• EXERCISE REQUIREMENTS: The listing below contains a span that opens with the line containing "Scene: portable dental" and closes with the line containing "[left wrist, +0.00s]". Return that span exactly.

• INFORMATION SUPPLIED:

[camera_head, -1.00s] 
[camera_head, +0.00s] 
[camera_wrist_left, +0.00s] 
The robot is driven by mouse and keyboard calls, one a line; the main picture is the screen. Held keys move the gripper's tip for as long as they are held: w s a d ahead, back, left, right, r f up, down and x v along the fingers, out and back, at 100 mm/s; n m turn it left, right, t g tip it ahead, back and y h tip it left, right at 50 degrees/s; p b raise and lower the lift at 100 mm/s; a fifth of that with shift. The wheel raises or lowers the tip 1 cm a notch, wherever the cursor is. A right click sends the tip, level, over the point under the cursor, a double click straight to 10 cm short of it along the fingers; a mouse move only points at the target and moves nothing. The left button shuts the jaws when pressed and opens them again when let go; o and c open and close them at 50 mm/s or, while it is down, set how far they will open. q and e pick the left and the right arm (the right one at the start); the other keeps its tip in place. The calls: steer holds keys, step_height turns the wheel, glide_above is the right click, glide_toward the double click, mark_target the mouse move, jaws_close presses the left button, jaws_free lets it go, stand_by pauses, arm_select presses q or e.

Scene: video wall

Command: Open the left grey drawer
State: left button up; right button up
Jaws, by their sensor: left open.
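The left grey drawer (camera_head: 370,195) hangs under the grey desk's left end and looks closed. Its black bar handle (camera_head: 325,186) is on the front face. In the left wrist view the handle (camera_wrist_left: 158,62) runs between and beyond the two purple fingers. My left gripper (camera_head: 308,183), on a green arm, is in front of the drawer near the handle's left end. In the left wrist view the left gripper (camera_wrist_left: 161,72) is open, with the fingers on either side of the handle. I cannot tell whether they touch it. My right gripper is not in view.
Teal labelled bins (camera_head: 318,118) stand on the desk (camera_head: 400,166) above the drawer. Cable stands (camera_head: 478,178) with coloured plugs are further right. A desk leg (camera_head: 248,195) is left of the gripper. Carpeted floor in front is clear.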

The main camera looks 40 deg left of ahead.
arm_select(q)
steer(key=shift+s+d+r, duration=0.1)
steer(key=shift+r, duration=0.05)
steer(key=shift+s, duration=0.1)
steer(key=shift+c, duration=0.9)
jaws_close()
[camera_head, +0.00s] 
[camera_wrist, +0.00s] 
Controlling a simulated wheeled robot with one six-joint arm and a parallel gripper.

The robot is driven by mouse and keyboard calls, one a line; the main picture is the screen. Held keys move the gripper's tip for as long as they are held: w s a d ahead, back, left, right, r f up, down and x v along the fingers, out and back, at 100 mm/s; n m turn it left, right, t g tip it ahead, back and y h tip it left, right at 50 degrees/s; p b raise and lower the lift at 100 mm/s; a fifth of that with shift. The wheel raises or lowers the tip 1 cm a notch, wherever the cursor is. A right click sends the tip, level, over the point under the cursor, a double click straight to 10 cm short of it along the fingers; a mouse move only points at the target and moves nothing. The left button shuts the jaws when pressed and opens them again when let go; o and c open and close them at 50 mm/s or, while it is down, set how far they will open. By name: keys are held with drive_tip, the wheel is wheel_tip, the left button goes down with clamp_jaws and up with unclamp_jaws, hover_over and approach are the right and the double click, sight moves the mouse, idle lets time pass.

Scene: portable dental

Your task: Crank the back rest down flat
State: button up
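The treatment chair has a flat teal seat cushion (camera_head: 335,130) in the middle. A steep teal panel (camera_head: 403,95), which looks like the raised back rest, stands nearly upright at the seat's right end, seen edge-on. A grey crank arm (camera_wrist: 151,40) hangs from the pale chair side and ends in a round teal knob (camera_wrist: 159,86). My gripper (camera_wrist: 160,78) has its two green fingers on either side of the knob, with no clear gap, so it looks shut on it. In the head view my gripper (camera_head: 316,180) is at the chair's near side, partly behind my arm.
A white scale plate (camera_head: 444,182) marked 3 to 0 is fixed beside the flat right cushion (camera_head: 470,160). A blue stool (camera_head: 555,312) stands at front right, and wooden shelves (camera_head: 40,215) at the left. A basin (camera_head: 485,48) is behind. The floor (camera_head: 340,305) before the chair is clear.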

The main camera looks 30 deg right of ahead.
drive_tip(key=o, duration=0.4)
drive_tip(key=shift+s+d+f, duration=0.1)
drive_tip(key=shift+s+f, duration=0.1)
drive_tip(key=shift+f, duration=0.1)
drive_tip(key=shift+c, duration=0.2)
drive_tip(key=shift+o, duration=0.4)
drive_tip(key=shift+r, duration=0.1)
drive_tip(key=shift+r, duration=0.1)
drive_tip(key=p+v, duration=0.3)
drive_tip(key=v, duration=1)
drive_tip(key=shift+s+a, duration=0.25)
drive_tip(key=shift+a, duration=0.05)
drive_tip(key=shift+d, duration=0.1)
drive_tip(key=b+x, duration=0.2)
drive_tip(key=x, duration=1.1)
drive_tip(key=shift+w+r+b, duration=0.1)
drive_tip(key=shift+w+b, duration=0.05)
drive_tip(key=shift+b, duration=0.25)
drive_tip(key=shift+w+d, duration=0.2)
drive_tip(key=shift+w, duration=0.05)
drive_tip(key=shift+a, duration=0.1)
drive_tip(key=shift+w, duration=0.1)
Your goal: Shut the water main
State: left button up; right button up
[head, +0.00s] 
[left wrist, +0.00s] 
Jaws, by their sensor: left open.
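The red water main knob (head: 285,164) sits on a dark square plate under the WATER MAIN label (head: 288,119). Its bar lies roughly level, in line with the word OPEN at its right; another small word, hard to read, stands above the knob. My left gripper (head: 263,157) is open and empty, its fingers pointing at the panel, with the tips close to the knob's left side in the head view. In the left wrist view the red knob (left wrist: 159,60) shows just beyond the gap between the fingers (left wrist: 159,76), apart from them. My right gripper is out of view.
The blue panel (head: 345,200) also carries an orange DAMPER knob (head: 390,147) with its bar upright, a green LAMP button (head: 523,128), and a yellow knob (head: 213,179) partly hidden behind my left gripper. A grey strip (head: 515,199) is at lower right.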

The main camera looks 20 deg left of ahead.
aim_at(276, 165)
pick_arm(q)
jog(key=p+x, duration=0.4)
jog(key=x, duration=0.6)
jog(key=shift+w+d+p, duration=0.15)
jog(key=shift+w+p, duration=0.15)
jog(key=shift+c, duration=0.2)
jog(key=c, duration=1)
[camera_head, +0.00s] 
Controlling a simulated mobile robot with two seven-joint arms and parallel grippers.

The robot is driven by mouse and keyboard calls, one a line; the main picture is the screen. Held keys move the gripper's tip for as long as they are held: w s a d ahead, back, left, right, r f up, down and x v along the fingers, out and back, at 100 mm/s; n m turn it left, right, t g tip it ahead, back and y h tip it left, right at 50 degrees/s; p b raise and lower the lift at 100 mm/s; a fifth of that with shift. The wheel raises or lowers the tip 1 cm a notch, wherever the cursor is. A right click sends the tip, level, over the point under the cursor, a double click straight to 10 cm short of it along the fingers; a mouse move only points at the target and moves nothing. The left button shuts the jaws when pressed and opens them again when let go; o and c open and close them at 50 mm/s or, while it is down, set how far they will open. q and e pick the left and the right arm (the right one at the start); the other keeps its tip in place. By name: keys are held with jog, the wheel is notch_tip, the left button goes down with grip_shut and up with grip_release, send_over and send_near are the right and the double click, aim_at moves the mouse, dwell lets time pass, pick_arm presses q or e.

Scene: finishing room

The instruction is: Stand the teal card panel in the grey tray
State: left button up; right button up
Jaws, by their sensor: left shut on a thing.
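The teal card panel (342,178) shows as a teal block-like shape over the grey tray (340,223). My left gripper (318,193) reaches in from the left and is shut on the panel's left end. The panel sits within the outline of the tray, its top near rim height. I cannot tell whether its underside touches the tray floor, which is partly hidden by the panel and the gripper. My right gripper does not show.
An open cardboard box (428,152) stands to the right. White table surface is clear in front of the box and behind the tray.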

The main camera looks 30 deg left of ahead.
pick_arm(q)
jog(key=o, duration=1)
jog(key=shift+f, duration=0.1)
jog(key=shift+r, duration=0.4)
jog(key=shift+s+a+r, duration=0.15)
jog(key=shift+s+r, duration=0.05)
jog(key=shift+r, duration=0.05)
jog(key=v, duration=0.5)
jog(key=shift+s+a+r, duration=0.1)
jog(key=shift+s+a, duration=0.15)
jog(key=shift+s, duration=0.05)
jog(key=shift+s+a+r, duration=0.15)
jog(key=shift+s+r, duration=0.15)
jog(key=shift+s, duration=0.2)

• EXERCISE OUTPUT:
Scene: portable dental

Your task: Crank the back rest down flat
State: button up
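The treatment chair has a flat teal seat cushion (camera_head: 335,130) in the middle. A steep teal panel (camera_head: 403,95), which looks like the raised back rest, stands nearly upright at the seat's right end, seen edge-on. A grey crank arm (camera_wrist: 151,40) hangs from the pale chair side and ends in a round teal knob (camera_wrist: 159,86). My gripper (camera_wrist: 160,78) has its two green fingers on either side of the knob, with no clear gap, so it looks shut on it. In the head view my gripper (camera_head: 316,180) is at the chair's near side, partly behind my arm.
A white scale plate (camera_head: 444,182) marked 3 to 0 is fixed beside the flat right cushion (camera_head: 470,160). A blue stool (camera_head: 555,312) stands at front right, and wooden shelves (camera_head: 40,215) at the left. A basin (camera_head: 485,48) is behind. The floor (camera_head: 340,305) before the chair is clear.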

The main camera looks 30 deg right of ahead.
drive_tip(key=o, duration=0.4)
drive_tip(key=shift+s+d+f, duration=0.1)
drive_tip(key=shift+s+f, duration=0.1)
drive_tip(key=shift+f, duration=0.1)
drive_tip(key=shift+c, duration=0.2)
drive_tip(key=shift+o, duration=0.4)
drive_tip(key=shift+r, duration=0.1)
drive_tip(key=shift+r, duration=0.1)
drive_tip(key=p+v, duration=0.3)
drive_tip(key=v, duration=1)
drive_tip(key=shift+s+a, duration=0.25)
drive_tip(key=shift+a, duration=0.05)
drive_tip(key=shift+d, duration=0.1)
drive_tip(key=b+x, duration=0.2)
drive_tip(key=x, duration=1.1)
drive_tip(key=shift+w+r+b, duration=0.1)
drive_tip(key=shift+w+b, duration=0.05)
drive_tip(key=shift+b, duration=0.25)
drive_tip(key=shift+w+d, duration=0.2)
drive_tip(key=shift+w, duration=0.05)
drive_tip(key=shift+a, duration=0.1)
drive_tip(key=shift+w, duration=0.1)
Your goal: Shut the water main
State: left button up; right button up
[head, +0.00s] 
[left wrist, +0.00s] 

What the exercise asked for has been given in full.